[Start of Collected material]

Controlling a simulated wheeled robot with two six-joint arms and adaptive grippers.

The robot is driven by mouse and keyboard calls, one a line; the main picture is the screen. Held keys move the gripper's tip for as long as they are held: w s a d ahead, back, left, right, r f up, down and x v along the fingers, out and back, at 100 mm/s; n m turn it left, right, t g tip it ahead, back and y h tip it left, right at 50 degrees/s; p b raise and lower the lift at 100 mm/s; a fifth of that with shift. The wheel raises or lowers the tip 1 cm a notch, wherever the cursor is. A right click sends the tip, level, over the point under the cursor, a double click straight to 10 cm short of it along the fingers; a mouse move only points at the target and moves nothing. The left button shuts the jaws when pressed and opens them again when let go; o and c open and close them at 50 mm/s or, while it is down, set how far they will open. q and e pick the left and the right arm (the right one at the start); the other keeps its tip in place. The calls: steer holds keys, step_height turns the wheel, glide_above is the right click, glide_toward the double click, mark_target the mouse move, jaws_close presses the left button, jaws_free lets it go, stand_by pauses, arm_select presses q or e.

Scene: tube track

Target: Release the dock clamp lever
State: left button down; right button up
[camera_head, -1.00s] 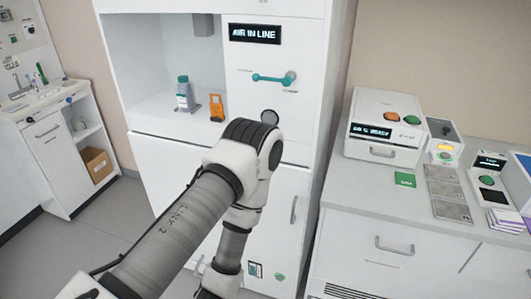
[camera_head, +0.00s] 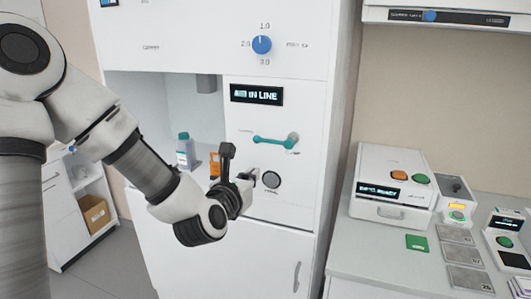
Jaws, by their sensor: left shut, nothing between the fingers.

[End of Collected material]

**Prompt**
Omit the pictures, then quote the rest of the material above exactly.

**Result**
Controlling a simulated wheeled robot with two six-joint arms and adaptive grippers.

The robot is driven by mouse and keyboard calls, one a line; the main picture is the screen. Held keys move the gripper's tip for as long as they are held: w s a d ahead, back, left, right, r f up, down and x v along the fingers, out and back, at 100 mm/s; n m turn it left, right, t g tip it ahead, back and y h tip it left, right at 50 degrees/s; p b raise and lower the lift at 100 mm/s; a fifth of that with shift. The wheel raises or lowers the tip 1 cm a notch, wherever the cursor is. A right click sends the tip, level, over the point under the cursor, a double click straight to 10 cm short of it along the fingers; a mouse move only points at the target and moves nothing. The left button shuts the jaws when pressed and opens them again when let go; o and c open and close them at 50 mm/s or, while it is down, set how far they will open. q and e pick the left and the right arm (the right one at the start); the other keeps its tip in place. The calls: steer holds keys, step_height turns the wheel, glide_above is the right click, glide_toward the double click, mark_target the mouse move, jaws_close presses the left button, jaws_free lets it go, stand_by pauses, arm_select presses q or e.

Scene: tube track

Target: Release the dock clamp lever
State: left button down; right button up
[camera_head, -1.00s] 
[camera_head, +0.00s] 
Jaws, by their sensor: left shut, nothing between the fingers.

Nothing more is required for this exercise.